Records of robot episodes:
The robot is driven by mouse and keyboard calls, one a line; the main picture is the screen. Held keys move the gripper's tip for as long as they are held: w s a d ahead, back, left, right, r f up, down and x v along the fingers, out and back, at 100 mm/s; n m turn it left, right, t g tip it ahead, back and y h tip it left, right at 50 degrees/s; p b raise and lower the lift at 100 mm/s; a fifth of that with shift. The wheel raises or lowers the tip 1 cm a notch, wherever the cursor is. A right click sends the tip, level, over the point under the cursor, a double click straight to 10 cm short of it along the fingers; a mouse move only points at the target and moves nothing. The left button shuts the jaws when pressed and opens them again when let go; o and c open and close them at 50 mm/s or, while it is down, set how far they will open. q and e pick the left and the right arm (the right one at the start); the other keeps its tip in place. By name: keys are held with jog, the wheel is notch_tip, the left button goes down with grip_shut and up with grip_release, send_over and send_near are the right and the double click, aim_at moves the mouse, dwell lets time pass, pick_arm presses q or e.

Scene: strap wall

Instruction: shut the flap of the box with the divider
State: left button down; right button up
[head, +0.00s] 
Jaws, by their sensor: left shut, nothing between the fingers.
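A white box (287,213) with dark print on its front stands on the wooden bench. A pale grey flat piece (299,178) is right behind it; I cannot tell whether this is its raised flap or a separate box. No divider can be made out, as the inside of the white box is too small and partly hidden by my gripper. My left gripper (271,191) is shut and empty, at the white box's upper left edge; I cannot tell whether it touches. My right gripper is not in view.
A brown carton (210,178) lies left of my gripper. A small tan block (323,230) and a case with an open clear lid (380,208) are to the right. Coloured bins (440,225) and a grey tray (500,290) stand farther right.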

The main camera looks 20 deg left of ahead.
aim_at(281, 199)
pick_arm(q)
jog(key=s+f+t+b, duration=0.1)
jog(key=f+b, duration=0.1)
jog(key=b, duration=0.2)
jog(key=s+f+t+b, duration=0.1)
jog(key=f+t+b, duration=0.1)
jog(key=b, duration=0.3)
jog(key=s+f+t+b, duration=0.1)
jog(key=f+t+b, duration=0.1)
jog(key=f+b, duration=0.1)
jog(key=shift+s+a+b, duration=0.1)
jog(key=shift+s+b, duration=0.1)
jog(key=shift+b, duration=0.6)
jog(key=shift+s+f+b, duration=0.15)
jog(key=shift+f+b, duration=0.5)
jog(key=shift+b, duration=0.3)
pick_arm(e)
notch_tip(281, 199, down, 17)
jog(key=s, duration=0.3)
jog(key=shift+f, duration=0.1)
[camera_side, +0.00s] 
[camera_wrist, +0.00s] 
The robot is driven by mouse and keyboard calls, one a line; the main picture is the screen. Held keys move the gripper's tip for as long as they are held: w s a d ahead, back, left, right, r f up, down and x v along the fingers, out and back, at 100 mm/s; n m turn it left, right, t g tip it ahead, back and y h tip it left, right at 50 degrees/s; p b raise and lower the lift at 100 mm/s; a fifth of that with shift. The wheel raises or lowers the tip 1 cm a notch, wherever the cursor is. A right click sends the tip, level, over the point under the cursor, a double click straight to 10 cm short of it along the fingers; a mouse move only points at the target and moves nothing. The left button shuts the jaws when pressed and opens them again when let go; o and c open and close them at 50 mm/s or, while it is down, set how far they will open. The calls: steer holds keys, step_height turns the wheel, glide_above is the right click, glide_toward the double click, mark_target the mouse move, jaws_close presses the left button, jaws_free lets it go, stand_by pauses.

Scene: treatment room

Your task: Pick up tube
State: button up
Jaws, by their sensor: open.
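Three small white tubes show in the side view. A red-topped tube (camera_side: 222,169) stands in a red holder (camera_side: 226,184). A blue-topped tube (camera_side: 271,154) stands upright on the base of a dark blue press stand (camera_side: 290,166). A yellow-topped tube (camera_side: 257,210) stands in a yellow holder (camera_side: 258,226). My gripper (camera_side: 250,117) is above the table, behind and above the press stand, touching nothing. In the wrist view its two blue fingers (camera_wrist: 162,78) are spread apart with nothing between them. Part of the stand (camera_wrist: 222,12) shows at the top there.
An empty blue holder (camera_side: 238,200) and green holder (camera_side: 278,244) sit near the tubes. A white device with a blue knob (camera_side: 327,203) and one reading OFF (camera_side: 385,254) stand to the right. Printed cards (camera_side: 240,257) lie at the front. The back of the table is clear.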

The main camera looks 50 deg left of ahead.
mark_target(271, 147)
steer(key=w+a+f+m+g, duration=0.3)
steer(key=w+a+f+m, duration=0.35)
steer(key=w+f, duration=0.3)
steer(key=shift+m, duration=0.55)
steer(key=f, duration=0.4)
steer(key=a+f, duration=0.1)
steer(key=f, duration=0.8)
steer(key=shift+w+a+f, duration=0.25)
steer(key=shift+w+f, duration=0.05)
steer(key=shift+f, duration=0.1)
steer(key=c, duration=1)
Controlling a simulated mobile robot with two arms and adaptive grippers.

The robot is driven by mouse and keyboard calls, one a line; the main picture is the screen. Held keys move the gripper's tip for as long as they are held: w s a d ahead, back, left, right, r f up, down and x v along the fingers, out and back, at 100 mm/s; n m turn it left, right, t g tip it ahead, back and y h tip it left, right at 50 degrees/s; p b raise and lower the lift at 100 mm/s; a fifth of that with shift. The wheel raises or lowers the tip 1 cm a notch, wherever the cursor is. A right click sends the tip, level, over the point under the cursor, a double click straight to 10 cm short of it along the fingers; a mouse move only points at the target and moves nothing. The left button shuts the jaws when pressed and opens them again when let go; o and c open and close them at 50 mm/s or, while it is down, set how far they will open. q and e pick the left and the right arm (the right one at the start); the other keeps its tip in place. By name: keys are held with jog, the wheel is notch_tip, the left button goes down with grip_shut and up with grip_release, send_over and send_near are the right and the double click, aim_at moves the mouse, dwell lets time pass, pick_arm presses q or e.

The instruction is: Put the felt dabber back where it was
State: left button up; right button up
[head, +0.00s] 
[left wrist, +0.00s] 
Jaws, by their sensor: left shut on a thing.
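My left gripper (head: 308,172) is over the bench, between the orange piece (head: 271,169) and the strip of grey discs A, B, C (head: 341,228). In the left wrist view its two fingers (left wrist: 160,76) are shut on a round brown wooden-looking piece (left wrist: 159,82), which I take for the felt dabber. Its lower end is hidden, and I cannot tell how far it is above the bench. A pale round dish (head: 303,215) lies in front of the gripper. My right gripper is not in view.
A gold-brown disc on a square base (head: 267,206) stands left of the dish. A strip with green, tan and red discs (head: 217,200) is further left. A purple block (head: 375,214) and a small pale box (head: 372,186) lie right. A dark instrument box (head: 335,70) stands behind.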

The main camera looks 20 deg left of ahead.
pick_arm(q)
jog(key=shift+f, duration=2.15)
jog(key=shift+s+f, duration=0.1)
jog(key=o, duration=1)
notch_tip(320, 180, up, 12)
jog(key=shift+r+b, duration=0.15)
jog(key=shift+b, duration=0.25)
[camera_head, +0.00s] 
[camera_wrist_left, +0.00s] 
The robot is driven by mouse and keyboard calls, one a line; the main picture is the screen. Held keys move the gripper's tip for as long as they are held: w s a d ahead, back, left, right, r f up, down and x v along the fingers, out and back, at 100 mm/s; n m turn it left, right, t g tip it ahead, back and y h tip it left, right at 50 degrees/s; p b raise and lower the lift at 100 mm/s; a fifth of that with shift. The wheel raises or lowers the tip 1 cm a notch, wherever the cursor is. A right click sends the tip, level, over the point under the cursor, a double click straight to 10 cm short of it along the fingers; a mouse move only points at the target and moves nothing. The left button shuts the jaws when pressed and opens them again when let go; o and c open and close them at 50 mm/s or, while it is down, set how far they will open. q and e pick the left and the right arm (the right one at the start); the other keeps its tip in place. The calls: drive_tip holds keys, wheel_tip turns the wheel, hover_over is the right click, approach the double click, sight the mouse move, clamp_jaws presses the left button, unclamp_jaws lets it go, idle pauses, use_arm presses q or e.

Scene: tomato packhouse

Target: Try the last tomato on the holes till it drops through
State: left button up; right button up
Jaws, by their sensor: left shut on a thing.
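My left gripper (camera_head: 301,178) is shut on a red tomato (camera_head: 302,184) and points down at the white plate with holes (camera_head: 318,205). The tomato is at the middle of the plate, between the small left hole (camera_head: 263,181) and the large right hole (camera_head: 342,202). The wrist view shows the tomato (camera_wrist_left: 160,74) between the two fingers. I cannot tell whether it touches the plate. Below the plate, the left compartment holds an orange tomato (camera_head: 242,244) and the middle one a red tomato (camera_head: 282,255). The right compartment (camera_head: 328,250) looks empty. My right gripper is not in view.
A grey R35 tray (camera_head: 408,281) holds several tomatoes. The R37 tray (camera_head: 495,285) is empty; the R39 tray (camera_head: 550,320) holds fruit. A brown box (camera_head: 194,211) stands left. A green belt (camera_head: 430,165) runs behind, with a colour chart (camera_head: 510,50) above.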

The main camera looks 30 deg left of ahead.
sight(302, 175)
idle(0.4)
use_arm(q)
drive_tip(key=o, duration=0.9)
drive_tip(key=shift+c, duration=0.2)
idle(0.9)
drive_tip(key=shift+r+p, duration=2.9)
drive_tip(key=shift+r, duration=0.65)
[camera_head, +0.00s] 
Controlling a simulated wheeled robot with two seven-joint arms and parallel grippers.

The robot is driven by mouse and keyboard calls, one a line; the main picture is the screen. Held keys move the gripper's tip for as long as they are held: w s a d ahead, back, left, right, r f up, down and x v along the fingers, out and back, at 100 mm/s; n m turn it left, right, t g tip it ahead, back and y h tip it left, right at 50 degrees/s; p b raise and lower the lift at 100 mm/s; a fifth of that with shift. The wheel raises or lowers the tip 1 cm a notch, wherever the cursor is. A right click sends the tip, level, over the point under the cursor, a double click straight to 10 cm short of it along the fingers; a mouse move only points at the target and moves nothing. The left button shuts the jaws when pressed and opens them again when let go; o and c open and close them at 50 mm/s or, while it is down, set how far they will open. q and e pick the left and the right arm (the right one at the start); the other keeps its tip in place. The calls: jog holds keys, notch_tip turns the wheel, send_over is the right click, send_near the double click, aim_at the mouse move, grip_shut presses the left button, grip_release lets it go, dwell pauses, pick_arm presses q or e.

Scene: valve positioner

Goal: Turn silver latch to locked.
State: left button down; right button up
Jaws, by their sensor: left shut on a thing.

Given request - From the data, collect all lines where the string "Controlling" appears.

Expected answer -
Controlling a simulated mobile robot with two arms and adaptive grippers.
Controlling a simulated wheeled robot with two seven-joint arms and parallel grippers.

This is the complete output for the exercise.